The only thing that can stop the UML from forming its first majority government is a rigged election. At least, that's what the courtiers at Balkhu Darbar are telling us. The cadence and candour of the prose may vary, but the clear feeling you get from reading UML-friendly publications is that the party has waited too long for its turn. Moreover, its troubles are not entirely of its own making. Each time political trends seemed to take a favourable turn, rivals conspired to ebb the flow. True, the Nepali Congress-led interim government that held the 1991 general elections included members of what is today the UML. But the Kangresis acted as if it had just restored the two-thirds majority they held in the 1959 parliament. The comrades had to craft a survival strategy. In seeking to shift the failures of the interim government on the Nepali Congress while sharing in its successes, the UML emerged as a formidable opposition.
The party fell short of a majority in the 1994 polls because the nastiness of the Kangresi infighting made the Panchayat-era Surya Bahadur Thapa-Lokendra Bahadur Chand squabbles look like conscientious combat. The Rastriya Prajatantra Party quintupled its share of seats in the hung parliament and both men got to be prime minister again. The Supreme Court's reinstatement of the lower house stood in the way of a UML majority in 1995. Although they were part of the election government in 1999, the split that spoiled the comrades' chances had several Kangresi fingerprints.
The cracks in the Nepali Congress have charmed the comrades this time. They have also exacerbated the UML's split personality. As part of Campaign 2002, the folks at party headquarters are busy rearranging portraits in the conference room to match the visual preferences of the foreign dignitary in attendance. Senior leaders are trying to shore up their revolutionary credentials among cadres at the same time they are struggling to wipe off all traces of communism from the party name and flag. The moment of truth has arrived.
A grossly under-appreciated facet of Nepali politics is the part Puspa Lal Shrestha's vision of Congress-communist partnership played in overthrowing the Panchayat system. The untold story of the People's Movement of 1990 is how eternally quarrelling communist factions could agree to form the United Left Front. Amid such ignorance, it becomes easy to overlook the transformation UML luminaries have undergone since their avatar as primary tools of the campaign to eliminate class enemies.

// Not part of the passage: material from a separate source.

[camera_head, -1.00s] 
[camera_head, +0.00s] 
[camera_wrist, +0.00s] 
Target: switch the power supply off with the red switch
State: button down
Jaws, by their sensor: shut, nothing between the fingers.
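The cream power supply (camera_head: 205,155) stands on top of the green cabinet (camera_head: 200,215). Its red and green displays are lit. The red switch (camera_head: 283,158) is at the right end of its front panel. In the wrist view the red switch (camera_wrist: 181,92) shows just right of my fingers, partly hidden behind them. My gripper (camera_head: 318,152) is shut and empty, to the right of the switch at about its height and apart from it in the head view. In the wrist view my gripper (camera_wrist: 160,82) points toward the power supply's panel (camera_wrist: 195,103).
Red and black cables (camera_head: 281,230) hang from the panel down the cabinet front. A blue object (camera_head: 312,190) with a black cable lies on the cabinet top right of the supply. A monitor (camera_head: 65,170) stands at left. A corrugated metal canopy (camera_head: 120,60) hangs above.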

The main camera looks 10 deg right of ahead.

Ignorance has also perpetuated pluralistically inimical myths. The assertion that there can be no life without the Nepali Congress implies that the roots of our democracy are still too shallow to be strong. More invidious is its insinuation about our comrades. Why can't communists who were good enough to be entrusted with restoring democracy be trusted to preserve it?
The UML wanted to dispel such fallacies through fresh elections ever since Bam Dev Gautam and his buddies returned to the fold. (I have a strong feeling we'll find out before 13 November why the ML general secretary accepted that demotion.) The party didn't demand dissolution of the Lower House because it wasn't ready to take responsibility for draining a couple of billions from state coffers. With the elections and the Nepali Congress rupture having come in quick succession, it's more than obvious the UML's patience has paid off.
Will the elections be held on schedule? From the outset, the UML has said the onus lies on the government that imposed them on us. Now that it has detected some eerie similarities in the syntax and substance of the phraseology of the executive and judiciary, the UML has officially deployed its full resources to electing the new legislature. The Supreme Court ruling that the six-month-gap-between-sessions stricture applies only to a house in existence has evidently rewritten some of the equations. What if
Prime Minister Sher Bahadur Deuba feels he can put off the elections as long as he feels safe to govern through the hung Upper House? Wouldn't the possibility of the Maoists taking part increase with each month of delay? Then there's that possibility of the Congress uniting.
A lot of UML idealists would probably want to avoid appearing power hungry by insisting on keeping 13 November sacrosanct. But elections are not only about winning. In order to fit well-organised nation-wide protests against fraud into this year's work plan, we have to have elections on time, don't we?